Parola a Gino Gianuizzi
Esistono, o forse si dovrebbe dire che sono esistite diverse esperienze in tal senso. Il contesto è cambiato, tutto intorno. Ritengo comunque che gli interessi delle istituzioni siano e siano stati sempre connessi e dipendenti dagli interessi della politica, è un legame-subordinazione inevitabile. Quindi queste esperienze-luoghi-iniziative risultano interessanti per le istituzioni nel momento in cui appaiono utili nell’ambito di strategie di acquisizione di consenso (ad esempio a Bologna per tentare di ricucire i rapporti fra le istituzioni e la popolazione giovanile dopo la rottura del ‘77 era stato costituito il Progetto Giovani).
Da “giovane neon” avevo acquisito la consapevolezza di svolgere un ruolo sostitutivo rispetto alle istituzioni, non alternativo. Ero certo che Neon occupasse uno spazio e si occupasse di svolgere un lavoro di ricerca e di promozione di cui si sarebbe dovuto fare carico quell’entità astratta che è l’istituzione, di conseguenza sarebbe stato logico che l’istituzione sostenesse chi faceva tale lavoro.
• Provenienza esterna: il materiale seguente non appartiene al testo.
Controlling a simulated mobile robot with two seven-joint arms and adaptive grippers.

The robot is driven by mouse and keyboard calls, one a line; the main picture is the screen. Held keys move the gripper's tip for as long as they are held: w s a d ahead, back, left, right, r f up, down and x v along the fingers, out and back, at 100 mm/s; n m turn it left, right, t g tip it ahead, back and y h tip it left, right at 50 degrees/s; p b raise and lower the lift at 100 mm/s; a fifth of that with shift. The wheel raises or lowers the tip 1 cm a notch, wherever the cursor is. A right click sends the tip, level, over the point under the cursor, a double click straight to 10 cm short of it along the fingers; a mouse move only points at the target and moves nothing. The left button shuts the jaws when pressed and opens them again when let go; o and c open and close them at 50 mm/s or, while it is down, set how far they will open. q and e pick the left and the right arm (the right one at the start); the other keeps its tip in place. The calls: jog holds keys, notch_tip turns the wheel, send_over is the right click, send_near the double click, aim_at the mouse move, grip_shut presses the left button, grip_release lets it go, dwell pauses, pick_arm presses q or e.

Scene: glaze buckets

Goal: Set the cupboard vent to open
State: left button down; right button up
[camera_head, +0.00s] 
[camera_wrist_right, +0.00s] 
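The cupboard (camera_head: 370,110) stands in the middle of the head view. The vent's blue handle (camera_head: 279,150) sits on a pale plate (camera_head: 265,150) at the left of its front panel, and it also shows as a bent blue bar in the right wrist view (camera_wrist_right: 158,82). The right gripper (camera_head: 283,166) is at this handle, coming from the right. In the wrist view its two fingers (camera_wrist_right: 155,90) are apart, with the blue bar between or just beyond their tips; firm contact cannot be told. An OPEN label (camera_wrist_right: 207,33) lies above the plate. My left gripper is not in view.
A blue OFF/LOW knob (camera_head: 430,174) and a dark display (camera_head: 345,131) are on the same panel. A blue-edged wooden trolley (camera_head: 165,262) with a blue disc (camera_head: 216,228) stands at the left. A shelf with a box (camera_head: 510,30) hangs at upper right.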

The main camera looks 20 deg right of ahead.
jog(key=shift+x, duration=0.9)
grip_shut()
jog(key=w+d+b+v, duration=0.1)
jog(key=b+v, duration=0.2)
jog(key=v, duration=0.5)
Rapporto tra spazi sperimentali e istituzioni
Oggi non mi sembra possibile e forse nemmeno importante garantire la storia e la sopravvivenza di queste esperienze-luoghi-iniziative. Quando il modello complessivo è improntato a principi che nulla hanno a che fare con le energie che muovono (muovevano?) queste esperienze, che senso avrebbe? L’approccio delle istituzioni è guardare a queste esperienze come a fenomeni marginali da tutelare, ma non c’è nessuna volontà di intervenire sul quadro globale, che è informato da istanze totalmente divergenti rispetto a quelle che muovono (muovevano?) queste esperienze. Le voci dissonanti sono necessarie per garantire la conservazione del sistema, e se le istituzioni se ne occupano lo fanno perché è politicamente opportuno. Se queste esperienze-luoghi-iniziative sono veramente indipendenti avranno un loro spazio e tempo di vita più o meno lungo (You got to burn to shine). Poi diventeranno materiale di ricerca per storici dell’arte, ricercatori universitari, collezionisti di qualsiasi cosa. In alternativa possono diventare articolazioni dell’apparato istituzionale.